Where Schols really hits the College exchequer is through the indirect cost of earnings forgone, in particular student accommodation. Student accommodation is a lucrative source of income for the College, yielding a net profit of €10.9 million in 2018. With the College making a tidy €83.84 profit from every €100 of rent charged, student accommodation has an even greater profit-margin than rooms rented to tourists during the summer months. And while housing Scholars does not directly cut into the income generated by the College given that Scholars are housed at-cost and continue to pay utility charges (more than can be said of the Provost), they occupy rooms that could otherwise be “rented-out to students who fork-out”.

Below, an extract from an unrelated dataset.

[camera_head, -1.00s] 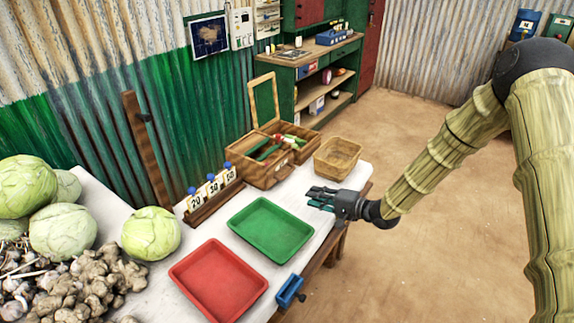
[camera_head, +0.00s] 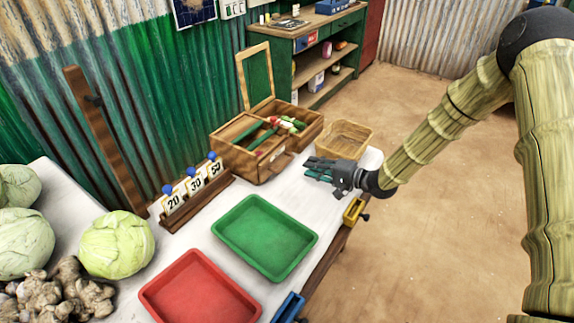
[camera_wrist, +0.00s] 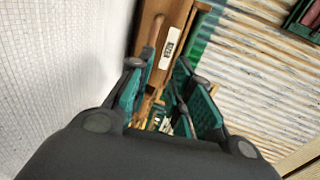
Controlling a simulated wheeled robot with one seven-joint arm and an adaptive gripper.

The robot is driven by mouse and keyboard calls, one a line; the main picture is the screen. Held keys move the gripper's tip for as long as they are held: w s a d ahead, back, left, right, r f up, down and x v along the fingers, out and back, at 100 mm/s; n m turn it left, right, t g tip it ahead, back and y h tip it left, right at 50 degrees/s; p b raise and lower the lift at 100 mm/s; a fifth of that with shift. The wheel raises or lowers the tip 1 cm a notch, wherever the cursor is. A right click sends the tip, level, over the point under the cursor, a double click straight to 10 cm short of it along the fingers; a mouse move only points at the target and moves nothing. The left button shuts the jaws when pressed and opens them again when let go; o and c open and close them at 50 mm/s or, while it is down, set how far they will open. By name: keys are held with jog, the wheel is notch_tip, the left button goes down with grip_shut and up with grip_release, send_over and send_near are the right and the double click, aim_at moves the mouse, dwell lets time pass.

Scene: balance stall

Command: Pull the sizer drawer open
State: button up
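A wooden box (camera_head: 240,158) with a raised green-backed lid (camera_head: 257,77) stands at the back of the white table, with green and red items inside. Its front carries a small handle (camera_head: 284,161); I cannot tell if a drawer there is shut. My gripper (camera_head: 309,169) is over the table, right of the box's front and apart from it. In the wrist view its teal-padded fingers (camera_wrist: 165,80) are spread with nothing between them. A wooden front with a white label (camera_wrist: 171,47) shows beyond them; its lettering is too small to read.
A wicker basket (camera_head: 342,139) stands behind my gripper. A green tray (camera_head: 228,243) and a red tray (camera_head: 160,300) lie in front. A number rack (camera_head: 197,200) is at left, near cabbages (camera_head: 117,245). Yellow (camera_head: 353,211) and blue (camera_head: 288,307) holders are on the table edge.

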Following enacted and mooted rent hikes (apparently necessitated in the interest of fairness for Dublin-domiciled students), profits are likely to increase further. It was most likely with fairness in mind that the Provost also sought to withhold accommodation entitlements from Dublin-domiciled Scholars in June and offer those rooms at full rent to non-EU fee-paying students instead. Only after objections did he clarify that this was always intended to be purely voluntary, and any Dublin Scholar who did not wish to dispense with their accommodation entitlements needed to contact College to stop them volunteering away accommodation entitlements on the Scholar’s behalf.
Gaslighting aside, the motivation and values behind the College’s decision-making needs to be strongly queried. Oscar Wilde defined a cynic as someone who “knows the price of everything and the value of nothing”. It is not a quote the Provost is likely to draw on when lauding our College’s alumni, yet it aptly describes the approach the College is taking toward academic investment. Students, academic scholarships and accommodation should not be viewed through a financial lens, but through an academic one. Yet the College has lost sight of its raison d’être and has focused on profit-maximisation, prioritising the highest bidder at the cost of accessibility and academic endeavour.
Students, academic scholarships and accommodation should not be viewed through a financial lens, but through an academic one
Schols is an incredible privilege that, although costing the College relatively little, provides scores of students with opportunities to pursue an academic future. For students who, like myself, relied entirely on the SUSI grant for accommodation and living costs, Schols provided not only security in the final years of undergraduate study, but also the opportunity to pursue academic interests into the future. On a personal level, it has enabled me to pursue a PhD on a subject of great importance to me: socio-economic inequalities in education progression in Ireland. This is something that would not have been possible without Schols. Yet, had the quota been in place the year I sat Schols, I would not have been elected.
There is no obligation for students to sit Schols, nor any shame should a student not be elected. But it is a disgrace that students who strive for and attain the required academic standard to merit Schols will be refused the award on account of the College prioritising profit over students. It is true that the College has had to contend with limited resources from the state, and the Provost is right to lobby for increased funding for higher education. Yet, he also severely undercuts his own arguments for increased government investment when he insists that sweeping cost-cutting measures should touch neither his pet projects nor his salary, despite his remuneration package breaching government mandated limits each year of his tenure.
Should the Provost truly desire to limit the financial pressure on the College, there are many ways he could do this. Following the Scholars’ example and paying his own utility charges would be a start.
Ryan Alberto Ó Giobúin is a PhD candidate in Trinity and formerly assistant secretary to the Scholars’ Committee.